● The request: Exclude the pictures, then copy word for word the lines running from the beginning of the records through the line with "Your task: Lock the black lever".

[Robot trajectory data]
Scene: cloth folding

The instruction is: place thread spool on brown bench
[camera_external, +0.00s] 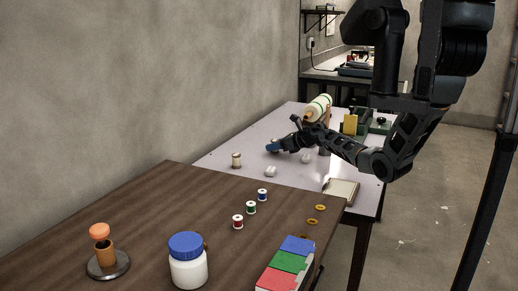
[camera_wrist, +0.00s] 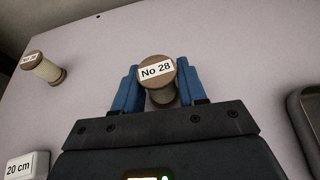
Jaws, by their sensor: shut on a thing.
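A thread spool labelled "No 28" (camera_wrist: 157,73) stands between the two blue fingers of my gripper (camera_wrist: 158,88) in the wrist view. My gripper is shut on it. In the external view my gripper (camera_external: 274,147) is over the light table (camera_external: 215,160), and the held spool is mostly hidden by the fingers. I cannot tell whether the spool touches the table. A second spool (camera_external: 236,160) stands on the light table to the left; it also shows in the wrist view (camera_wrist: 45,69). The brown bench (camera_external: 150,212) is in front of the light table.
On the brown bench are several small coloured spools (camera_external: 250,208), a white jar with blue lid (camera_external: 188,262), coloured boxes (camera_external: 286,264), yellow rings (camera_external: 320,208) and a round stand (camera_external: 106,262). A white block labelled "20 cm" (camera_wrist: 24,166) is near my gripper. The bench's left middle is clear.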

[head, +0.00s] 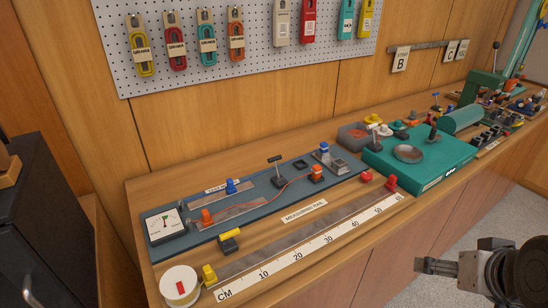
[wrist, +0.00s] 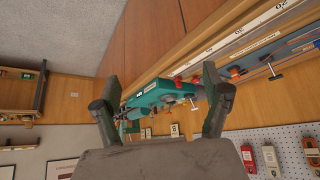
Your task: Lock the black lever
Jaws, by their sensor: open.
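A T-handled lever with a dark handle and base (head: 277,173) stands upright on the blue-grey board (head: 245,221) in the head view. A black knob-like part (head: 433,134) rises from the back of that box. I cannot tell which one the task means, or whether any is locked. My gripper (head: 421,265) is open and empty at the lower right, in front of the bench and apart from all of these. In the wrist view its fingers (wrist: 160,82) are spread, with the teal box beyond.
A measuring rail (head: 312,245) runs along the bench front, with red and yellow stops. A dial (head: 165,224) sits at the board's left end. A grey tray (head: 353,136) and a green machine (head: 487,85) stand farther right. The space before the bench is clear.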

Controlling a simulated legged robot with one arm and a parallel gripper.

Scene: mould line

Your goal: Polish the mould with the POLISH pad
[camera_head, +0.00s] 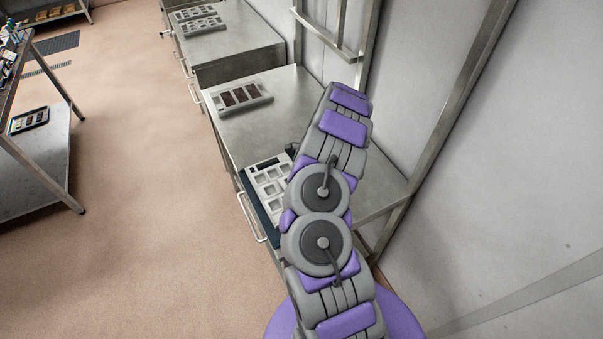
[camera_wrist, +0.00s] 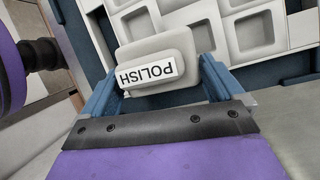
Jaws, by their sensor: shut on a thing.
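The POLISH pad (camera_wrist: 158,45) is a pale block with a raised grip and a white label, upside down in the wrist view. My gripper (camera_wrist: 158,82) has its blue fingers on either side of the grip and is shut on it. The pad is over one edge of the mould (camera_wrist: 224,42), a pale grey plate with square cavities. I cannot tell whether pad and mould touch. In the head view the mould (camera_head: 256,180) lies on the near end of the steel bench, partly hidden by my arm. My gripper and the pad are hidden there.
A blue mat (camera_wrist: 270,72) lies under the mould. A mould with dark-filled cavities (camera_head: 238,96) stands farther back on the bench (camera_head: 255,128). Steel uprights (camera_head: 440,130) and a wall are at right. A work table stands at far left, with clear floor between.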

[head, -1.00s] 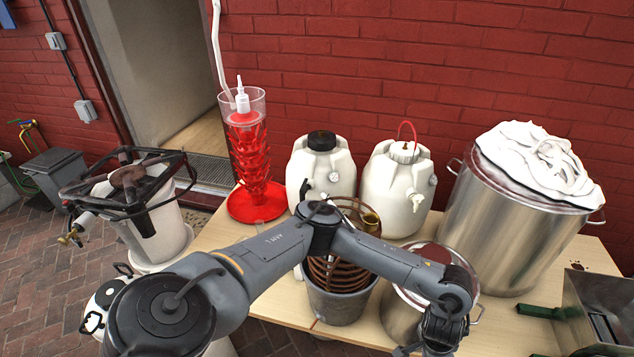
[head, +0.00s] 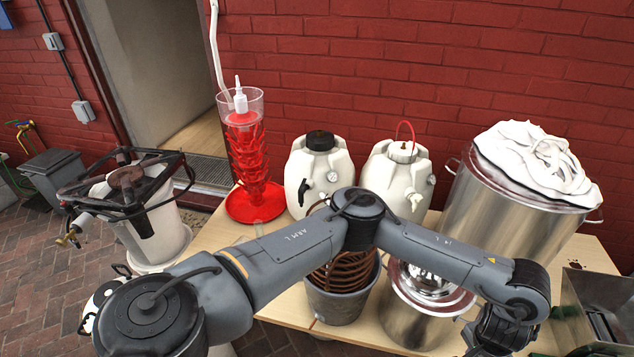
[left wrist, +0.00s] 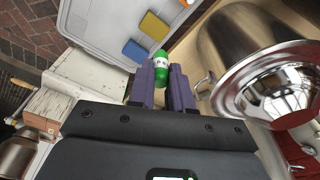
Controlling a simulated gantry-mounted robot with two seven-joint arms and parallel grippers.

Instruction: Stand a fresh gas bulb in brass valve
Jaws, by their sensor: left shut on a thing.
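My left gripper (left wrist: 166,74) has purple fingers and is shut on a small green gas bulb (left wrist: 161,66) with a white band. The bulb's upper end sticks out beyond the fingertips. In the head view my left arm reaches across to the lower right, and its fingers and the bulb are not visible there. The white kegs (head: 320,180) stand behind the arm. A brass valve (head: 68,240) shows on the burner frame at the left; I cannot tell whether it is the task's valve. My right gripper is not in view.
A grey bucket (head: 340,300) with a copper coil and a steel pot with a shiny lid (head: 425,285) stand below my arm. A large steel pot (head: 510,215) is at right, beside a metal box (head: 595,305). The wrist view shows a pale tray (left wrist: 105,45) with coloured blocks.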

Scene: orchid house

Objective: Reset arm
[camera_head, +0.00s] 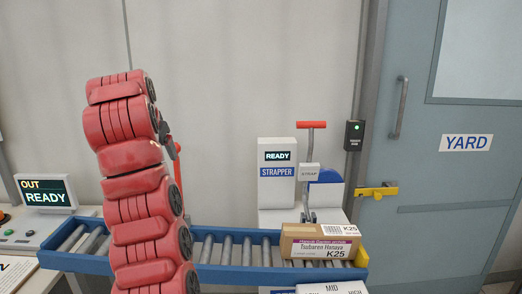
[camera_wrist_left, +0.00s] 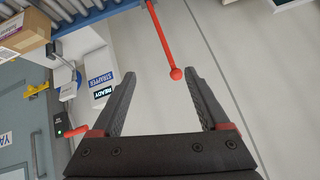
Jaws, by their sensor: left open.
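My right arm and gripper are in neither view.
A blue roller conveyor (camera_head: 227,274) runs across the front, with a labelled cardboard box (camera_head: 312,248) at its right end. Behind stands the strapper (camera_head: 277,185), its display reading READY. An OUT READY panel (camera_head: 46,195) is at left, a grey YARD door (camera_head: 425,170) at right.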

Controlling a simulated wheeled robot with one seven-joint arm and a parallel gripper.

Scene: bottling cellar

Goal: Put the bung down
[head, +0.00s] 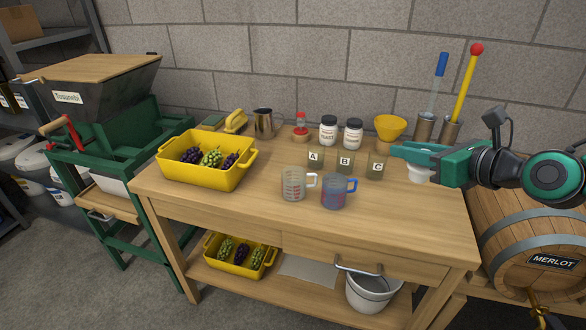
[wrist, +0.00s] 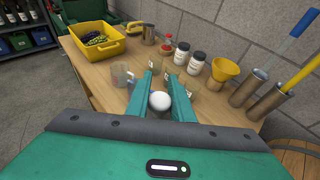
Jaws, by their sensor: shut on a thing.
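My gripper (head: 400,151) reaches in from the right over the right end of the wooden table (head: 240,205). It is shut on a white, round-topped bung (head: 420,175), which hangs just under the green jaws. In the wrist view the bung (wrist: 159,101) sits between the two green fingers of my gripper (wrist: 162,78). The bung looks held above the tabletop; its lower part is not clear.
Small glasses marked A, B and C (head: 376,168) stand left of the jaws. Measuring jugs (head: 336,194) stand in front of them. A yellow funnel (head: 390,127) and steel cylinders (head: 425,130) are behind. A Merlot barrel (head: 530,235) is at right. The front right tabletop is clear.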

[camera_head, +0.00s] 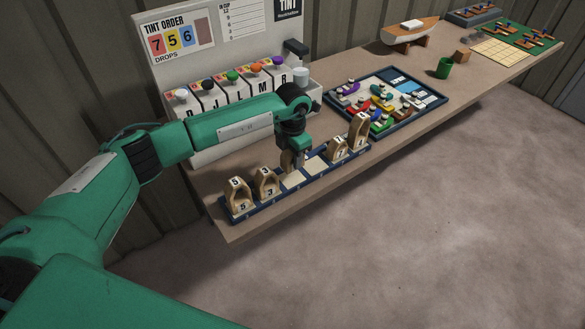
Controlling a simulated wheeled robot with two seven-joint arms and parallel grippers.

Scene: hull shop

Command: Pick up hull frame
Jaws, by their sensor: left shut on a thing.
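A long dark blue rack (264,205) lies along the front edge of the bench and bears wooden, arch-shaped hull frames with number labels. Two frames stand at its left end, one marked 5 (238,200) and one marked 3 (267,184). Two more stand at its right end, a shorter one (338,150) and a taller one (358,132). My left gripper (290,158) points down over the middle of the rack and is shut on a wooden hull frame (287,161), mostly hidden by the fingers. I cannot tell whether this frame touches the rack. My right gripper is out of view.
A tint dispenser (235,92) with several coloured knobs stands behind my left arm. A dark tray (432,102) of small coloured items lies right of the rack. Farther back are a green cup (443,68) and a model boat hull (410,36). Pale bare slots show mid-rack.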

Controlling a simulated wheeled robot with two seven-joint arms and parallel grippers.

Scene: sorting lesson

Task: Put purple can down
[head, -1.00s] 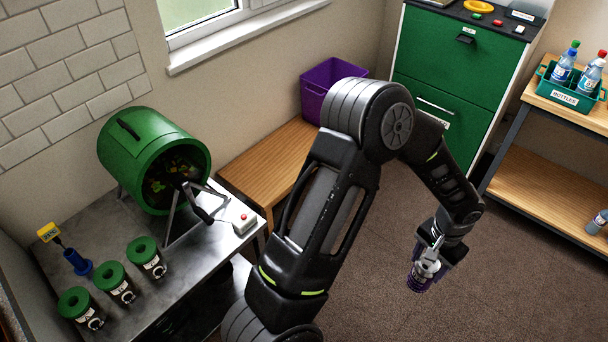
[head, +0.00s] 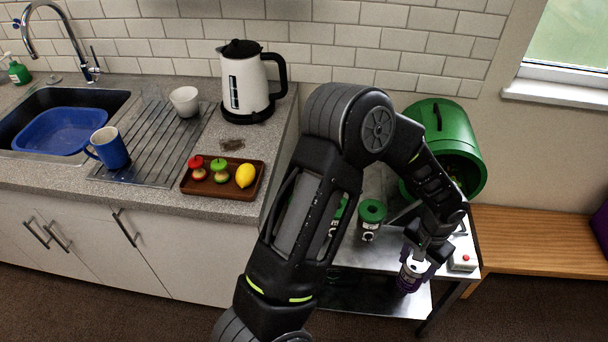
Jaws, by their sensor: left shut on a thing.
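My left gripper (head: 420,260) is shut on the purple can (head: 408,279) in the head view. The can is roughly upright, with a pale top and a purple side, and shows against the front edge of the metal table (head: 374,258). I cannot tell whether it touches the table. My gripper covers part of the can. My right gripper is not in view.
A green drum (head: 447,140) stands on the metal table, with green-lidded canisters (head: 371,212) and a red-button box (head: 462,262) near it. My arm hides part of the tabletop. A counter with a brown tray (head: 222,190) and kettle (head: 247,85) is left; a wooden bench (head: 540,240) is right.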

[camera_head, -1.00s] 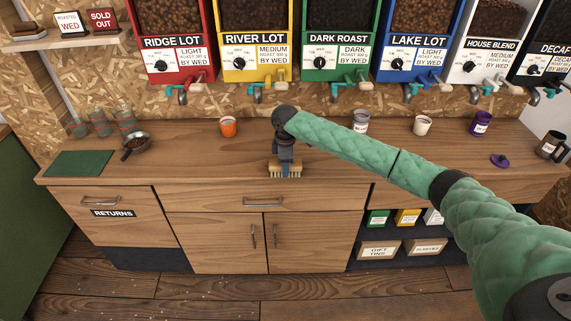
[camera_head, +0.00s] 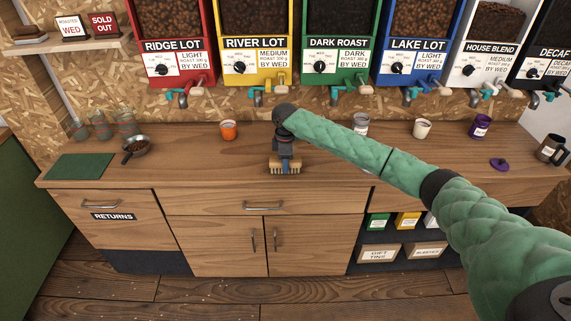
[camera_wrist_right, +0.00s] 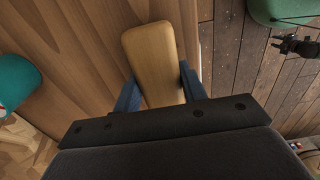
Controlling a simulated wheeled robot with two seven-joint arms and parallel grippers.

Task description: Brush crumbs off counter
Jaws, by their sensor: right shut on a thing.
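A brush (camera_head: 285,167) with a wooden back and pale bristles is at the front edge of the wooden counter (camera_head: 210,175). My right gripper (camera_head: 285,155) is above the brush and shut on it. In the right wrist view the brush's wooden back (camera_wrist_right: 156,60) sits between the blue fingers of my right gripper (camera_wrist_right: 160,88). The bristles point down; I cannot tell whether they touch the counter. Small pale specks lie on the floor (camera_head: 200,290) below. I cannot make out crumbs on the counter top. My left gripper is out of view.
A green mat (camera_head: 80,167), a pan of beans (camera_head: 136,148) and several glasses are at the left. An orange cup (camera_head: 229,130) stands behind the brush. A white cup (camera_head: 421,129), a purple cup (camera_head: 480,127), a purple lid (camera_head: 500,164) and a dark mug (camera_head: 551,148) are at the right.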

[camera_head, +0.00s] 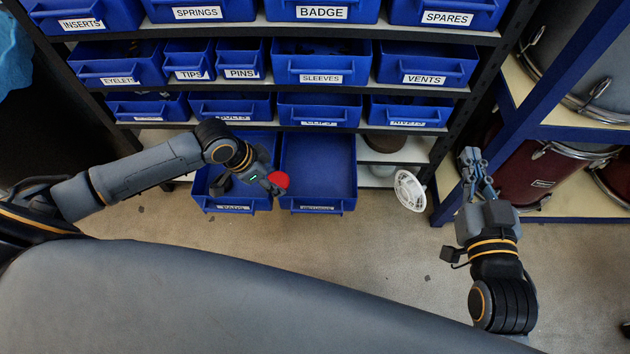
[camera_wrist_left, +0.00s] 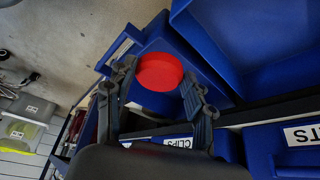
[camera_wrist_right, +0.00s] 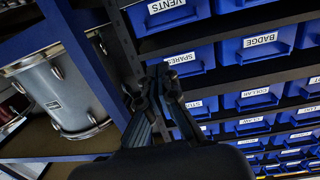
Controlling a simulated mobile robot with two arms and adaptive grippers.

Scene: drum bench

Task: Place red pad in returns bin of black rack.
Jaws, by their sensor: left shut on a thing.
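The red pad (camera_head: 279,180) is a round red disc. In the left wrist view the pad (camera_wrist_left: 160,72) sits between my fingertips. My left gripper (camera_head: 272,184) is shut on it and holds it over the lowest bins of the black rack (camera_head: 455,125), near the divide between two pulled-out blue bins. The right one of these, with a label that seems to read RETURNS, is the returns bin (camera_head: 318,200); its visible floor is bare. My right gripper (camera_head: 470,160) is shut and empty, right of the rack; its fingertips (camera_wrist_right: 158,74) meet in the right wrist view.
The left pulled-out bin (camera_head: 232,200) stands under my left gripper and is partly hidden by it. Bins of the row above (camera_head: 318,112) overhang the back of the pulled-out bins. A white round item (camera_head: 409,190) is right of the returns bin. Drums (camera_head: 543,175) stand on a shelf at right.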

● Full response:
Scene: cloth folding

The instruction is: place thread spool on brown bench
[camera_external, +0.00s] 
[camera_wrist, +0.00s] 
Jaws, by their sensor: shut on a thing.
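A thread spool labelled "No 28" (camera_wrist: 157,73) stands between the two blue fingers of my gripper (camera_wrist: 158,88) in the wrist view. My gripper is shut on it. In the external view my gripper (camera_external: 274,147) is over the light table (camera_external: 215,160), and the held spool is mostly hidden by the fingers. I cannot tell whether the spool touches the table. A second spool (camera_external: 236,160) stands on the light table to the left; it also shows in the wrist view (camera_wrist: 45,69). The brown bench (camera_external: 150,212) is in front of the light table.
On the brown bench are several small coloured spools (camera_external: 250,208), a white jar with blue lid (camera_external: 188,262), coloured boxes (camera_external: 286,264), yellow rings (camera_external: 320,208) and a round stand (camera_external: 106,262). A white block labelled "20 cm" (camera_wrist: 24,166) is near my gripper. The bench's left middle is clear.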

[head, +0.00s] 
[wrist, +0.00s] 
Your task: Lock the black lever

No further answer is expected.